Short exercise: Retype word for word the lines lying between the line containing "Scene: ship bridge" and the line containing "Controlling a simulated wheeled", together with those two lines themselves, and nothing besides.

Records supplied:

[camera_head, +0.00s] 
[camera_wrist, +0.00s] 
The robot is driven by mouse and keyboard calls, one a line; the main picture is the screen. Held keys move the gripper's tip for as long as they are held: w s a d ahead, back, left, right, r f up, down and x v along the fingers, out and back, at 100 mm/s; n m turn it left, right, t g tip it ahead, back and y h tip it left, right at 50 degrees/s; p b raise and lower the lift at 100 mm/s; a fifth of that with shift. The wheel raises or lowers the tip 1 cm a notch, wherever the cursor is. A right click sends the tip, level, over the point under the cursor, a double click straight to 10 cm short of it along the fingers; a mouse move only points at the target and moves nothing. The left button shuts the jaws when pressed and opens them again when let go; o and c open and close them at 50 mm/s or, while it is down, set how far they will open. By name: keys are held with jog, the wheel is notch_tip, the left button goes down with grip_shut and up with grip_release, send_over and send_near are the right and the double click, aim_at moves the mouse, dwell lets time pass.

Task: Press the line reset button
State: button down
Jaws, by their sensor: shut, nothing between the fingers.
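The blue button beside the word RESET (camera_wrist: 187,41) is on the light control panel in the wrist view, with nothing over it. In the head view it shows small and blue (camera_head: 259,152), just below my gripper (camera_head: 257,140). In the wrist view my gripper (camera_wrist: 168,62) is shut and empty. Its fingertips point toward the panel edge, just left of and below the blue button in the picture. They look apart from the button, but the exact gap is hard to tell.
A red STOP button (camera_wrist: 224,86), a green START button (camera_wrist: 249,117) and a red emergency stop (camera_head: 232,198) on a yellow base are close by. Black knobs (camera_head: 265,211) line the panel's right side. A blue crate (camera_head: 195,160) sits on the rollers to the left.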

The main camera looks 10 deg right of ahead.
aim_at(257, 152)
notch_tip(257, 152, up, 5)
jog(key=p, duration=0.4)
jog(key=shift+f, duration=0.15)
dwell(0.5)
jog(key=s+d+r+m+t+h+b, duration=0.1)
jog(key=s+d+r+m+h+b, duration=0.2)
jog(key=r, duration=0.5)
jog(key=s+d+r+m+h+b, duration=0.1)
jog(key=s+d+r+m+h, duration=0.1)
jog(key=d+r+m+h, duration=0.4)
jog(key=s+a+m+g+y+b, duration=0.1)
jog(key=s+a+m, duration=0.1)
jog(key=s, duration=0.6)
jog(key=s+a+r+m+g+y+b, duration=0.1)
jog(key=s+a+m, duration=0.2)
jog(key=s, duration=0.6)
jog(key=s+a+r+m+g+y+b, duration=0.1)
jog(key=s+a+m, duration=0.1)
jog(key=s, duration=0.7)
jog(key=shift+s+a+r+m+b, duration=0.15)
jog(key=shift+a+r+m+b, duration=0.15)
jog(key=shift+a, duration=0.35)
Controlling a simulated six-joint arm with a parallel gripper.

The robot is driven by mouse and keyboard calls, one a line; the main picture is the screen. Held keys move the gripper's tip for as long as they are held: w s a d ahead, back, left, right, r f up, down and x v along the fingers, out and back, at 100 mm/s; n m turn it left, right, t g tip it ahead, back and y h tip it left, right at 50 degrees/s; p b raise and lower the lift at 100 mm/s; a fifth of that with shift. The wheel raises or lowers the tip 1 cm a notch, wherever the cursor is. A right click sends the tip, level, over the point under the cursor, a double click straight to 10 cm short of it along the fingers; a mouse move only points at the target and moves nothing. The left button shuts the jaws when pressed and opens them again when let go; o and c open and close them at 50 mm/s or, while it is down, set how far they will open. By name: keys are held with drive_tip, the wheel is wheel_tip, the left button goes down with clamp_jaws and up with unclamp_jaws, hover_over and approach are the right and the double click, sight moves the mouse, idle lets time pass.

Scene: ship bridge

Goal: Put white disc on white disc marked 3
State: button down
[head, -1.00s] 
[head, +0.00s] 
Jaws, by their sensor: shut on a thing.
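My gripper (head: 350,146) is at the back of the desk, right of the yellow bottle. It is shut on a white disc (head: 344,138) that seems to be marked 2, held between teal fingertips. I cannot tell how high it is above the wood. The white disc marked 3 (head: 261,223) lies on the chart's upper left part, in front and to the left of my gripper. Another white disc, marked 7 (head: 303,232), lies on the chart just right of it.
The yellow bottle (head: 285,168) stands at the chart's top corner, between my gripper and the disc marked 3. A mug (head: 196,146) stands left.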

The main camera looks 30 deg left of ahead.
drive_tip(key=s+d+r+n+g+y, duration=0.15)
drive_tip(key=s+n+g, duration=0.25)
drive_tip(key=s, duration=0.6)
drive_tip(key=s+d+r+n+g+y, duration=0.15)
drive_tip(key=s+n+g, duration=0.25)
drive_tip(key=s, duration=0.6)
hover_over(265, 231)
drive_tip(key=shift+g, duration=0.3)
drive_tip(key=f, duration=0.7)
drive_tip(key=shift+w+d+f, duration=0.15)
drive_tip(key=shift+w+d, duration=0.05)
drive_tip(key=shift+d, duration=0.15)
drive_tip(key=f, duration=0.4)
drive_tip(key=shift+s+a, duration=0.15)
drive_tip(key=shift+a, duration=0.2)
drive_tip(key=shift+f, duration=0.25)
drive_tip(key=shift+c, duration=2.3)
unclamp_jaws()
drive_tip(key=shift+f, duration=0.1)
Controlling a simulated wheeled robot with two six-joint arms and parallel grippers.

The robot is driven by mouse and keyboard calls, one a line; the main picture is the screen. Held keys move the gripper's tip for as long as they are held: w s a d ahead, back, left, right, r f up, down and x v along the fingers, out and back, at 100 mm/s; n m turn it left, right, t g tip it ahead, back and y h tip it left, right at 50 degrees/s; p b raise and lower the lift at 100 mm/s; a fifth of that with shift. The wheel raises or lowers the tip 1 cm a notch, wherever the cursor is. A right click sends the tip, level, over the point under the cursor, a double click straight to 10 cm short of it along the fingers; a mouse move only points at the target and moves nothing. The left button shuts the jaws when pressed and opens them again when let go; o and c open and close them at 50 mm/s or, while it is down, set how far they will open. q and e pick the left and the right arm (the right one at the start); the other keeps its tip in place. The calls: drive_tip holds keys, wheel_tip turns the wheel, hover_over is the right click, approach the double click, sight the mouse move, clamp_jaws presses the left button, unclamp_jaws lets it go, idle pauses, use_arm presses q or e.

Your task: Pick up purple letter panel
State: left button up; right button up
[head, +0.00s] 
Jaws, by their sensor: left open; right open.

Task result:
Scene: ship bridge

Goal: Put white disc on white disc marked 3
State: button down
[head, -1.00s] 
[head, +0.00s] 
Jaws, by their sensor: shut on a thing.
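My gripper (head: 350,146) is at the back of the desk, right of the yellow bottle. It is shut on a white disc (head: 344,138) that seems to be marked 2, held between teal fingertips. I cannot tell how high it is above the wood. The white disc marked 3 (head: 261,223) lies on the chart's upper left part, in front and to the left of my gripper. Another white disc, marked 7 (head: 303,232), lies on the chart just right of it.
The yellow bottle (head: 285,168) stands at the chart's top corner, between my gripper and the disc marked 3. A mug (head: 196,146) stands left.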

The main camera looks 30 deg left of ahead.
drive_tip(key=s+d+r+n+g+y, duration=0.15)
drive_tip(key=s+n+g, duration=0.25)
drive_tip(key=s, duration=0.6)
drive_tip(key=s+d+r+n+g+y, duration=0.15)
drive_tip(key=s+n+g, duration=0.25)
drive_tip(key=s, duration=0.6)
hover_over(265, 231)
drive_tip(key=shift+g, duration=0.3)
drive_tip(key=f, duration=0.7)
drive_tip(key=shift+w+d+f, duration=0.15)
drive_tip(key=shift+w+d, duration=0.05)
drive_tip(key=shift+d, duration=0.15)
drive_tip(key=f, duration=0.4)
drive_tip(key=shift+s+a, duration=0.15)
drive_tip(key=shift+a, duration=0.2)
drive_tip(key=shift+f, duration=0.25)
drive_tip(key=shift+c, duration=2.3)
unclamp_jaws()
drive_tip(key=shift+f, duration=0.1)
Controlling a simulated wheeled robot with two six-joint arms and parallel grippers.

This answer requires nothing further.